Des questions auxquelles il tente de répondre en nous présentant un homme ordinaire, un mari, un père, mais aussi un SS convaincu et zélé.
Peu à peu, à travers une somme d'actions bénignes à priori, dans le contexte sombre de la seconde guerre mondiale, il nous montre les changements qui s'opèrent en Willems.
Comment ce père de famille est devenu celui qui espionne, fait des listes, note les noms de ceux qui pourront être ensuite arrêtés, avec autant de régularité et d'assiduité.

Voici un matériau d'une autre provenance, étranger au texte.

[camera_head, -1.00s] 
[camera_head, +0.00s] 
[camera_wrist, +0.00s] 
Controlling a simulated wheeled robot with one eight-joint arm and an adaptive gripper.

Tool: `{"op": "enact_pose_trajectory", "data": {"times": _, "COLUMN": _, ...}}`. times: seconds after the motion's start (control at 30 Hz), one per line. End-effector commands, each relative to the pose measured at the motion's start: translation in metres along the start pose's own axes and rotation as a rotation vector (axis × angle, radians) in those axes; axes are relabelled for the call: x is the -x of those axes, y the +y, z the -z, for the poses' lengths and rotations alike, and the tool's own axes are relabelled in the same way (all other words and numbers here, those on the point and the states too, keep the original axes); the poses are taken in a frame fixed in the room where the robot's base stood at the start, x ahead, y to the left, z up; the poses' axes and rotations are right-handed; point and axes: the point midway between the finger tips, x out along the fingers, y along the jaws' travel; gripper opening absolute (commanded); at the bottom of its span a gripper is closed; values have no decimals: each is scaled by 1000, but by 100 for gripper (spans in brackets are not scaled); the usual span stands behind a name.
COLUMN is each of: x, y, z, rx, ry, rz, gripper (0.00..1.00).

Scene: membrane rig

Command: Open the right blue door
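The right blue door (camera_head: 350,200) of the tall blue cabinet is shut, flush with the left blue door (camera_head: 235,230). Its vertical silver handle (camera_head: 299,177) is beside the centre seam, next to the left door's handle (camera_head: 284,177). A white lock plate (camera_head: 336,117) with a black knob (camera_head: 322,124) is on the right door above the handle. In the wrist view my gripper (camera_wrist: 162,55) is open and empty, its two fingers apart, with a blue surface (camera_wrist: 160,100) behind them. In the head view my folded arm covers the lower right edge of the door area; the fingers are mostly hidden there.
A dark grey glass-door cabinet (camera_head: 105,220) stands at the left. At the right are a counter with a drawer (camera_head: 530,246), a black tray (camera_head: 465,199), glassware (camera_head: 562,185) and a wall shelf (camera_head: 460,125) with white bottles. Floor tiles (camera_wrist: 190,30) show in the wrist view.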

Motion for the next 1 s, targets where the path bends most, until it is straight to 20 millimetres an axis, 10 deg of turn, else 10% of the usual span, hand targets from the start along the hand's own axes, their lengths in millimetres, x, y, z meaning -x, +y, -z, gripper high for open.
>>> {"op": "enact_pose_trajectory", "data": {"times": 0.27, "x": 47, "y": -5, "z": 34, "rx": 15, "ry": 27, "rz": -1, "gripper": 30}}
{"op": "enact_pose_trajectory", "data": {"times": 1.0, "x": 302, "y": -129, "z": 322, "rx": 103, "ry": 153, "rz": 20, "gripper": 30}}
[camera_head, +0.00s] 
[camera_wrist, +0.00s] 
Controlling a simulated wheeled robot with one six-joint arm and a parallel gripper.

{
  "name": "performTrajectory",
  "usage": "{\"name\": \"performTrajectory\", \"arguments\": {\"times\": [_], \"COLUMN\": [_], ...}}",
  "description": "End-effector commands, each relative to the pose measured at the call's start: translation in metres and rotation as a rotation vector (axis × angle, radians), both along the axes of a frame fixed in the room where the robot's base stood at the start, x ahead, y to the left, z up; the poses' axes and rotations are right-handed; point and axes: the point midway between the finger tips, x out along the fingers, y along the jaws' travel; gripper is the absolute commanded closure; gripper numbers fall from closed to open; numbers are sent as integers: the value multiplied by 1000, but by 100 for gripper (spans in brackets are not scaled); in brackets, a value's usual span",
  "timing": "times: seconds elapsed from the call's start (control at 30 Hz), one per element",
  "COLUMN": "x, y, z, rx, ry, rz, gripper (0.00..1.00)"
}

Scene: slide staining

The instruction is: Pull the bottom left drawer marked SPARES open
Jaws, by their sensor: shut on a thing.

Autant de noirceur n'a t-elle pas laissé de traces dans cette maison? Sont elles porteuses des actes et des mots qui se déroulent entre leurs murs ? A travers les textes, archives, écrits des enfants, témoignages, l'auteur brode un contexte, des mots, attitudes, relations dans le couple, tout l'art de l'écrivain est de faire vivre le passé.
Passionnant, instructif, émouvant, révoltant. Une lecture pour comprendre.
https://domiclire.wordpress.com/2022/01/24/une-ascension-stefan-hertmans/
Décidément, Stefan Hertmans excelle à faire parler les pierres. Il avait déjà puisé dans les pavés moyenâgeux du village de Monieux dans le sud de la France la matière du superbe roman qui m'a fait connaître sa plume, Le cœur converti. Cette fois, c'est une vieille maison d'un quartier de Gand tombé en désuétude qui le met sur les traces d'un odieux personnage qui jeta toutes ses forces dans la collaboration avec les SS lors de l'occupation de la Belgique à partir de 1940. Une maison que l'auteur a habitée pendant vingt ans avant de réaliser qui elle avait abrité et d'entreprendre des recherches minutieuses pour reconstituer les faits et gestes de Willem Verhulst puis nous les restituer avec la sensibilité aigüe du romancier.
Pour celles et ceux qui, comme moi ignorent à peu près tout de l'histoire chahutée de la Belgique, partir dans les traces de cet homme revient à ébaucher le parcours d'un nationaliste flamand marqué dès l'enfance par le très fort antagonisme entre ceux qui parlent le français et ceux qui parlent le flamand, avec même une cour de récréation séparée en deux dans l'école anversoise où il suit sa scolarité. Stefan Hertmans mène son enquête comme un biographe et comme un historien, à travers les nombreuses archives, les écrits laissés par Verhulst et les membres de sa famille (c'est incroyable le nombre d'individus qui tenaient leur Journal à cette époque) mais également les témoignages de ses deux filles devenues des vieilles dames. Et ce qu'il s'attache à mettre en évidence est quelque chose sur quoi le commun des mortels ne prend pas le temps de s'arrêter, ce que représentent vraiment certains actes et pourquoi il est important de le faire savoir. Ce que signifie "être du mauvais côté", au-delà des mots. Il aimerait interroger les murs, il pousse même jusqu'à aller visiter la carrière de Comblanchien, village de Bourgogne dont fut extrait le marbre qui orne la cheminée de la maison et sur laquelle fut posé un buste en plâtre d'Hitler.
"Un buste de... ? Ici, dans cette maison ? Mais c'était quel genre de personnes ? Les avait-il connues, monsieur notre notaire ? Absolument, a-t-il dit en hochant la tête, et très bien même, monsieur. Il a reniflé, songeur. Ce n'étaient pas de mauvaises personnes, vraiment, enfin, à l'exception du père, mais bon, lui non plus n'était pas une mauvaise personne au fond..."
Hum, oui, voilà. L'enquête montre qu'il fut un vrai salaud, collabo enthousiaste et volontaire, il sera emprisonné après la guerre, condamné à perpétuité mais remis en liberté conditionnelle à partir de 1953 grâce à l'influence de son fils aîné dans les milieux maçonniques tellement honnis, ironie du sort. Il touchera même une pension de guerre octroyée par l'Allemagne aux anciens collaborateurs (!!!), principe dont j'ignorais tout. Stefan Hertmans frissonne à l'idée de l'avoir peut-être croisé sans le savoir alors que son enquête met au jour des lieux qu'ils ont fréquentés tous les deux. Il est aussi et beaucoup question d'une famille partagée entre honte, liens filiaux et maritaux, dont l'auteur restitue la dignité avec empathie.
Ce que les lieux portent en eux est un questionnement universel - personnellement je ne peux ôter de mon esprit les images des bâtiments parisiens ornés des drapeaux à croix gammées - le temps a passé mais les empreintes sont toujours là, enfouies dans la mémoire de millions de pierres que Stefan Hertmans et peut-être d'autres n'ont pas fini de fouiller. Ici, le résultat est sidérant et fascinant.